François Lenglet, le « Monsieur Économie » des JT de France 2, en est l’incarnation par excellence : pour prêter crédibilité au dispositif d’information de la chaîne, il « fait l’économiste ». Ventriloque de la rhétorique néolibérale, il répète « il faut », « on doit », « on ne peut pas » sur un ton professoral et souvent comminatoire. Mélange toxique d’idéologie et d’incantation, ce type de commentateur invoque davantage les pouvoirs supérieurs du dogme économique qu’il n’en explique le rôle et l’influence sur les politiques décidées ou, au contraire, repoussées.
Le dernier livre d’Éloi Laurent opère une déconstruction de « nos mythologies économiques » (mythologie néolibérale, mythologie social-xénophobe, mythologie écolo-sceptique), en même temps qu’il met au jour leur raison d’être. Là où la parole politique ne porte plus, l’économie mythologique fournit une autorité de substitution.
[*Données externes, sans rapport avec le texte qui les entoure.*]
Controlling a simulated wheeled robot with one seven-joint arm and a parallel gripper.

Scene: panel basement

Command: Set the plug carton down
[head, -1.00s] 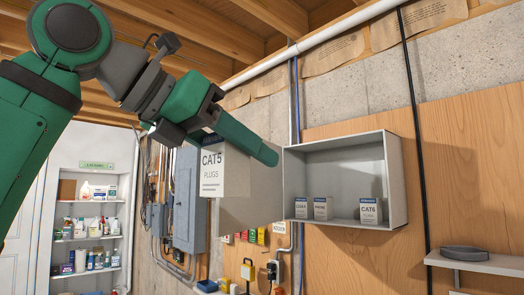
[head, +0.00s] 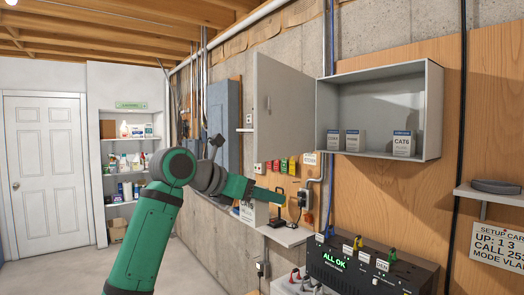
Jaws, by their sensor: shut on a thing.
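The plug carton (head: 247,213), white with print on its front, is low in the middle of the head view, partly hidden behind my gripper. My gripper (head: 268,196) is shut on it, with a green finger across its upper part. The carton is at the left end of a small pale wall shelf (head: 287,236). I cannot tell whether its base touches the shelf.
An open grey wall cabinet (head: 434,110) holds several small cartons, including a CAT6 carton (head: 403,143). Its door (head: 283,105) swings out to the left. A black device reading ALL OK (head: 350,270) stands below right. Tools and a black plug-in unit (head: 306,199) are near the shelf.

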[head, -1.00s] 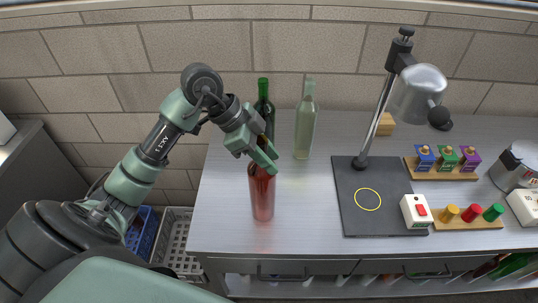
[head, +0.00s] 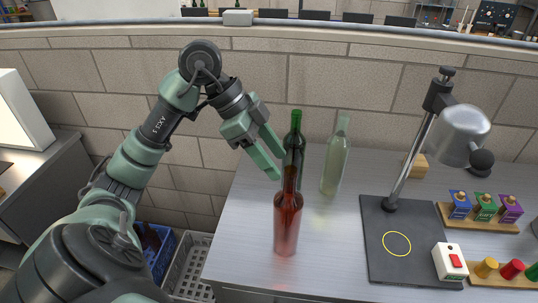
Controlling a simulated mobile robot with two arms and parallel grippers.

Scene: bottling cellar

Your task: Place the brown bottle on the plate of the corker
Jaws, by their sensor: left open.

En même temps, le mantra économique met en scène le grand air de la fatalité économique. Le paradoxe, pointé par l’auteur, n’est pas mince : la crédibilité économique, qui sert de socle à l’injonction permanente au changement et à la réforme, « enferme les individus et les groupes dans le monde tel qu’il est en disqualifiant les dissidences et en étouffant les pensées nouvelles ». Elle dresse des écrans de fumée au cœur du débat public et empoisonne l’esprit démocratique, en dévorant la légitimité politique et en s’incrustant dans l’opinion publique. C’est là qu’il faut aller la déloger pour la remettre à sa place. Non pas en rétablissant la « vérité économique », qui n’existe pas, mais en redonnant goût au questionnement économique.